__What is expected__. Set down the lines from the one containing "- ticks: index" to the one containing "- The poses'", both lines included, exactly as they stand and with no other lines.
start Information supplied
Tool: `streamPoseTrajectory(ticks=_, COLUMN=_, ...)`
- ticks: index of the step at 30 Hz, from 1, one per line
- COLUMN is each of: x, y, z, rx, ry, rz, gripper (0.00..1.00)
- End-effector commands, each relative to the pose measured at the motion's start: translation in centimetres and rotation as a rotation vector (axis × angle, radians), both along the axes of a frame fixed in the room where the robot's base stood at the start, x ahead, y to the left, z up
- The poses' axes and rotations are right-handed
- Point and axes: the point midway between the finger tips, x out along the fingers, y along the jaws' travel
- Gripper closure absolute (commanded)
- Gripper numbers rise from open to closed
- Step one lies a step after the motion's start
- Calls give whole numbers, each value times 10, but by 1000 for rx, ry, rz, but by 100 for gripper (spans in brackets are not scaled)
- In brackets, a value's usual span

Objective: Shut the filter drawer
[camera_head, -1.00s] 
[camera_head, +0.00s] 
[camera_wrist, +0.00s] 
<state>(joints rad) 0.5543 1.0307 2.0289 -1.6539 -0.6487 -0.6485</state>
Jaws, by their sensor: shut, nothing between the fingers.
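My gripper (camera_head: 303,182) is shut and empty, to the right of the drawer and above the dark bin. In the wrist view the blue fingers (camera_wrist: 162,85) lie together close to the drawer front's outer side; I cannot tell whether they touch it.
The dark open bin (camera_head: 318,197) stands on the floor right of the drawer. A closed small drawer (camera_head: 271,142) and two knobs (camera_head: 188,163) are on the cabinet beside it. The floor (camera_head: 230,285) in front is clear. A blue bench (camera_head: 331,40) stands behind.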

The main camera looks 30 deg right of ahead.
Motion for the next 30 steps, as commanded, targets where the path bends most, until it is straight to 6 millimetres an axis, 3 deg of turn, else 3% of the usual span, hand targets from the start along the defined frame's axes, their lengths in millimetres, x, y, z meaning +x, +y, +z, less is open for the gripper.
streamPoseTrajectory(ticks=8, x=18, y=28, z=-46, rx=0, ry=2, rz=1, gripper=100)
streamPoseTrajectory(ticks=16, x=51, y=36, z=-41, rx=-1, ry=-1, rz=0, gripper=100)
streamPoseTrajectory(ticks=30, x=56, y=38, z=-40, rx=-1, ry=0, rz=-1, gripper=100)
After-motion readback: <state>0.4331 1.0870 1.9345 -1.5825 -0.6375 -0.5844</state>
end Information supplied
__Task output__.
- ticks: index of the step at 30 Hz, from 1, one per line
- COLUMN is each of: x, y, z, rx, ry, rz, gripper (0.00..1.00)
- End-effector commands, each relative to the pose measured at the motion's start: translation in centimetres and rotation as a rotation vector (axis × angle, radians), both along the axes of a frame fixed in the room where the robot's base stood at the start, x ahead, y to the left, z up
- The poses' axes and rotations are right-handed

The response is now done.